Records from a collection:
= = = = = = =

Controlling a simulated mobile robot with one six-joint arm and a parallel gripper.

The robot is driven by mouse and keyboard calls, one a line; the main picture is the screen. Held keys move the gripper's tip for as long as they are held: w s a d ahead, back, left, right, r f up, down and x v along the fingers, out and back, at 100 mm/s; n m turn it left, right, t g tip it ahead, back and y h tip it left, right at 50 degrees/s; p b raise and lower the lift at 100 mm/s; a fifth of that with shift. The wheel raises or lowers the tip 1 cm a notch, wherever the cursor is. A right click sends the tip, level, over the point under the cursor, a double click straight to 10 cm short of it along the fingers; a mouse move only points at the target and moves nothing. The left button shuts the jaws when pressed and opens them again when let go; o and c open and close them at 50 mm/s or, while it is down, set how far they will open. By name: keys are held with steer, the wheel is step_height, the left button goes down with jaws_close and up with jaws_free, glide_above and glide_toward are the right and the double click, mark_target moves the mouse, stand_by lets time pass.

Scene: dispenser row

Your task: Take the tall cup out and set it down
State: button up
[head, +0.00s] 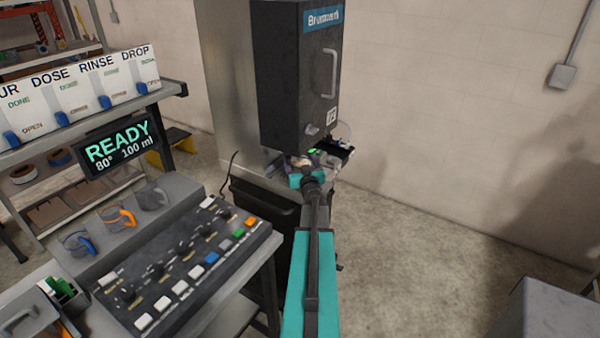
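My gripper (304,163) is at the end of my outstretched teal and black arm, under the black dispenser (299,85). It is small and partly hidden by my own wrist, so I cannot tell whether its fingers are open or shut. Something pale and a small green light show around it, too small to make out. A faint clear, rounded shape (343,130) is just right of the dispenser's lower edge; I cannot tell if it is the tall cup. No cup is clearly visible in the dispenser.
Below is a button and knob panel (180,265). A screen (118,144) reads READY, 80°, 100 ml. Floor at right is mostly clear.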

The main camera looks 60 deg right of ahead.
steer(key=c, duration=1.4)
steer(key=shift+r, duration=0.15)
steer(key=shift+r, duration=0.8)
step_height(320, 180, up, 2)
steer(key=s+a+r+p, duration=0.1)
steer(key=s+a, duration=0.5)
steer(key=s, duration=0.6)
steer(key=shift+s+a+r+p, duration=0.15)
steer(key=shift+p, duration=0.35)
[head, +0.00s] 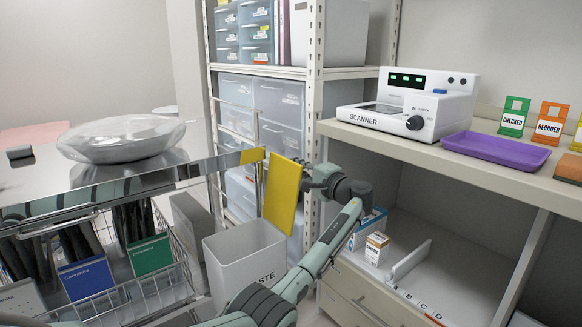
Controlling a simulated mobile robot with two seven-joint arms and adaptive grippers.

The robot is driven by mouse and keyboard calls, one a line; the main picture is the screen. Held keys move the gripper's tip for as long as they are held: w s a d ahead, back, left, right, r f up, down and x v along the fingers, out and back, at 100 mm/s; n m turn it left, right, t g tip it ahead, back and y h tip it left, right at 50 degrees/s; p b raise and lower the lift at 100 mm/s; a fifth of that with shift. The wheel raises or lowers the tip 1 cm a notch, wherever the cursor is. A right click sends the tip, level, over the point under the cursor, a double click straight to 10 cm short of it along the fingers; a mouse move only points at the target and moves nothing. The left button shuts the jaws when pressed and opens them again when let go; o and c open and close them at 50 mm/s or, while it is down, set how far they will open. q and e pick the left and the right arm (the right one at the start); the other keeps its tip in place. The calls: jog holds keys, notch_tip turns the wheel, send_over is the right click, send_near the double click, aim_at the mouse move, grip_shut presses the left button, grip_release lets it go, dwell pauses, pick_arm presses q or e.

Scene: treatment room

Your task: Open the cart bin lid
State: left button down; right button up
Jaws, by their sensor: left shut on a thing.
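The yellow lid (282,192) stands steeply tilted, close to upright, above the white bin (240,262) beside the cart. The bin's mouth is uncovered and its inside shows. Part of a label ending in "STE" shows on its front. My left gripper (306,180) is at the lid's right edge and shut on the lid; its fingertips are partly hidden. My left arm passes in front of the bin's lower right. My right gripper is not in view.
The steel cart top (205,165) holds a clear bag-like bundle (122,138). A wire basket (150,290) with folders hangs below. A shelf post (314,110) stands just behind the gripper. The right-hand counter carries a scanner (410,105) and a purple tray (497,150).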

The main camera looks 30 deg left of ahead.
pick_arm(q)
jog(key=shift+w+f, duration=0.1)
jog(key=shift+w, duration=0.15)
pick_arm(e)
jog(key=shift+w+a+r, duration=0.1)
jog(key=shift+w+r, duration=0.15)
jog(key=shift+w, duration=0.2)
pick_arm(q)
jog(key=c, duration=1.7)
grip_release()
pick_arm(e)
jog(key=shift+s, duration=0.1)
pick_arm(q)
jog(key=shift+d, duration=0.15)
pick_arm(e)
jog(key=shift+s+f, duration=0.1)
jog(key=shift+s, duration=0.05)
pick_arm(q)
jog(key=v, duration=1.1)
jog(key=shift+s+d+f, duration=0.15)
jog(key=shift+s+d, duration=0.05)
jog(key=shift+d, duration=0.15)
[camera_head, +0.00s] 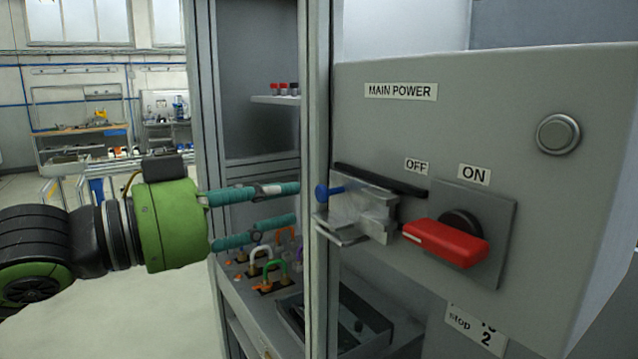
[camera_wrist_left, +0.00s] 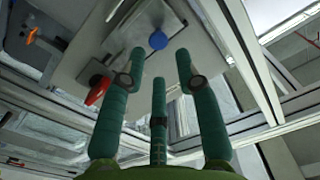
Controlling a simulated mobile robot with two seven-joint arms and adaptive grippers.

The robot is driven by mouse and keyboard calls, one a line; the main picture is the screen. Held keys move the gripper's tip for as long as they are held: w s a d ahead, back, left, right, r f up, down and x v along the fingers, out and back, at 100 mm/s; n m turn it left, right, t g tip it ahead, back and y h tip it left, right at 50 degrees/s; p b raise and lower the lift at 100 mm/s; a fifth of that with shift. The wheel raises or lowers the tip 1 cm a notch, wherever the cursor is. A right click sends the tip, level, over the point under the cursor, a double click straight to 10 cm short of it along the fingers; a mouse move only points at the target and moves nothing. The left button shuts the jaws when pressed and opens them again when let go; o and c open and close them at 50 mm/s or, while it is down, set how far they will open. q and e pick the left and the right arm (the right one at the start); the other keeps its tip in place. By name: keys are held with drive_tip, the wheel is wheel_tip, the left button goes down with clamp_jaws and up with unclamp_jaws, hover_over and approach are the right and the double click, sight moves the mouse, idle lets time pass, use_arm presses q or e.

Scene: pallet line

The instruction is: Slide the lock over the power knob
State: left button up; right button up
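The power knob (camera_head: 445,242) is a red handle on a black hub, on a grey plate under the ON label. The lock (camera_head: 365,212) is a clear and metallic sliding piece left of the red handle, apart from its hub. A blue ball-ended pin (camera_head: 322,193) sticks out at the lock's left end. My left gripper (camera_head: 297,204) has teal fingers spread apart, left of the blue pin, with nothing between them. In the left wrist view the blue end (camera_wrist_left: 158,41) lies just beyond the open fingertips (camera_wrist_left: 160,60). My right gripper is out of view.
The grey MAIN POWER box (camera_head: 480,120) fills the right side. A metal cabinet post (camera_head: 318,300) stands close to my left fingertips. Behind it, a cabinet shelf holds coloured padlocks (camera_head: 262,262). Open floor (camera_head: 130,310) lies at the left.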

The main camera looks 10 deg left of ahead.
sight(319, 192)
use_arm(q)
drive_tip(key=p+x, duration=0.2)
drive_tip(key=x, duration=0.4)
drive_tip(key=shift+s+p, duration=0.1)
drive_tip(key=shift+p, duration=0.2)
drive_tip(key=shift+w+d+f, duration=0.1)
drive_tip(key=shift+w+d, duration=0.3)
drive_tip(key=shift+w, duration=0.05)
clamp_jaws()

= = = = = = =

Given task: Set the data above down again exactly as given, with no pictures.

Exercise answer:
Controlling a simulated mobile robot with one six-joint arm and a parallel gripper.

The robot is driven by mouse and keyboard calls, one a line; the main picture is the screen. Held keys move the gripper's tip for as long as they are held: w s a d ahead, back, left, right, r f up, down and x v along the fingers, out and back, at 100 mm/s; n m turn it left, right, t g tip it ahead, back and y h tip it left, right at 50 degrees/s; p b raise and lower the lift at 100 mm/s; a fifth of that with shift. The wheel raises or lowers the tip 1 cm a notch, wherever the cursor is. A right click sends the tip, level, over the point under the cursor, a double click straight to 10 cm short of it along the fingers; a mouse move only points at the target and moves nothing. The left button shuts the jaws when pressed and opens them again when let go; o and c open and close them at 50 mm/s or, while it is down, set how far they will open. By name: keys are held with steer, the wheel is step_height, the left button goes down with jaws_close and up with jaws_free, glide_above and glide_toward are the right and the double click, mark_target moves the mouse, stand_by lets time pass.

Scene: dispenser row

Your task: Take the tall cup out and set it down
State: button up
[head, +0.00s] 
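My gripper (304,163) is at the end of my outstretched teal and black arm, under the black dispenser (299,85). It is small and partly hidden by my own wrist, so I cannot tell whether its fingers are open or shut. Something pale and a small green light show around it, too small to make out. A faint clear, rounded shape (343,130) is just right of the dispenser's lower edge; I cannot tell if it is the tall cup. No cup is clearly visible in the dispenser.
Below is a button and knob panel (180,265). A screen (118,144) reads READY, 80°, 100 ml. Floor at right is mostly clear.

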The main camera looks 60 deg right of ahead.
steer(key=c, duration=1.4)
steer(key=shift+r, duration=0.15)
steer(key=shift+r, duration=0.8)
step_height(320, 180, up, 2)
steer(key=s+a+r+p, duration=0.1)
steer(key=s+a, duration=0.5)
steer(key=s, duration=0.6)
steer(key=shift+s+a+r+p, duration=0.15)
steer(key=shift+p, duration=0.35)
[head, +0.00s] 
Controlling a simulated mobile robot with two seven-joint arms and adaptive grippers.

The robot is driven by mouse and keyboard calls, one a line; the main picture is the screen. Held keys move the gripper's tip for as long as they are held: w s a d ahead, back, left, right, r f up, down and x v along the fingers, out and back, at 100 mm/s; n m turn it left, right, t g tip it ahead, back and y h tip it left, right at 50 degrees/s; p b raise and lower the lift at 100 mm/s; a fifth of that with shift. The wheel raises or lowers the tip 1 cm a notch, wherever the cursor is. A right click sends the tip, level, over the point under the cursor, a double click straight to 10 cm short of it along the fingers; a mouse move only points at the target and moves nothing. The left button shuts the jaws when pressed and opens them again when let go; o and c open and close them at 50 mm/s or, while it is down, set how far they will open. q and e pick the left and the right arm (the right one at the start); the other keeps its tip in place. The calls: jog holds keys, notch_tip turns the wheel, send_over is the right click, send_near the double click, aim_at the mouse move, grip_shut presses the left button, grip_release lets it go, dwell pauses, pick_arm presses q or e.

Scene: treatment room

Your task: Open the cart bin lid
State: left button down; right button up
Jaws, by their sensor: left shut on a thing.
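The yellow lid (282,192) stands steeply tilted, close to upright, above the white bin (240,262) beside the cart. The bin's mouth is uncovered and its inside shows. Part of a label ending in "STE" shows on its front. My left gripper (306,180) is at the lid's right edge and shut on the lid; its fingertips are partly hidden. My left arm passes in front of the bin's lower right. My right gripper is not in view.
The steel cart top (205,165) holds a clear bag-like bundle (122,138). A wire basket (150,290) with folders hangs below. A shelf post (314,110) stands just behind the gripper. The right-hand counter carries a scanner (410,105) and a purple tray (497,150).

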The main camera looks 30 deg left of ahead.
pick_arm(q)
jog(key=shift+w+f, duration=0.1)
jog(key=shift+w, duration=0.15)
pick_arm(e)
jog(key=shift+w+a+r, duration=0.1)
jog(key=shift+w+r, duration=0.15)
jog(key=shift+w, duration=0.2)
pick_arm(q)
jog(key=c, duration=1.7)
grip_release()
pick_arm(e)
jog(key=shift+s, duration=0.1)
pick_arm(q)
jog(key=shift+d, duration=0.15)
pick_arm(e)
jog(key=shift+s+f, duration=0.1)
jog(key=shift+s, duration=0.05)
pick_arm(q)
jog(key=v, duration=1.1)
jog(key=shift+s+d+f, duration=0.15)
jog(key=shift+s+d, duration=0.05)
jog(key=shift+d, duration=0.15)
[camera_head, +0.00s] 
[camera_wrist_left, +0.00s] 
Controlling a simulated mobile robot with two seven-joint arms and adaptive grippers.

The robot is driven by mouse and keyboard calls, one a line; the main picture is the screen. Held keys move the gripper's tip for as long as they are held: w s a d ahead, back, left, right, r f up, down and x v along the fingers, out and back, at 100 mm/s; n m turn it left, right, t g tip it ahead, back and y h tip it left, right at 50 degrees/s; p b raise and lower the lift at 100 mm/s; a fifth of that with shift. The wheel raises or lowers the tip 1 cm a notch, wherever the cursor is. A right click sends the tip, level, over the point under the cursor, a double click straight to 10 cm short of it along the fingers; a mouse move only points at the target and moves nothing. The left button shuts the jaws when pressed and opens them again when let go; o and c open and close them at 50 mm/s or, while it is down, set how far they will open. q and e pick the left and the right arm (the right one at the start); the other keeps its tip in place. By name: keys are held with drive_tip, the wheel is wheel_tip, the left button goes down with clamp_jaws and up with unclamp_jaws, hover_over and approach are the right and the double click, sight moves the mouse, idle lets time pass, use_arm presses q or e.

Scene: pallet line

The instruction is: Slide the lock over the power knob
State: left button up; right button up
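The power knob (camera_head: 445,242) is a red handle on a black hub, on a grey plate under the ON label. The lock (camera_head: 365,212) is a clear and metallic sliding piece left of the red handle, apart from its hub. A blue ball-ended pin (camera_head: 322,193) sticks out at the lock's left end. My left gripper (camera_head: 297,204) has teal fingers spread apart, left of the blue pin, with nothing between them. In the left wrist view the blue end (camera_wrist_left: 158,41) lies just beyond the open fingertips (camera_wrist_left: 160,60). My right gripper is out of view.
The grey MAIN POWER box (camera_head: 480,120) fills the right side. A metal cabinet post (camera_head: 318,300) stands close to my left fingertips. Behind it, a cabinet shelf holds coloured padlocks (camera_head: 262,262). Open floor (camera_head: 130,310) lies at the left.

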The main camera looks 10 deg left of ahead.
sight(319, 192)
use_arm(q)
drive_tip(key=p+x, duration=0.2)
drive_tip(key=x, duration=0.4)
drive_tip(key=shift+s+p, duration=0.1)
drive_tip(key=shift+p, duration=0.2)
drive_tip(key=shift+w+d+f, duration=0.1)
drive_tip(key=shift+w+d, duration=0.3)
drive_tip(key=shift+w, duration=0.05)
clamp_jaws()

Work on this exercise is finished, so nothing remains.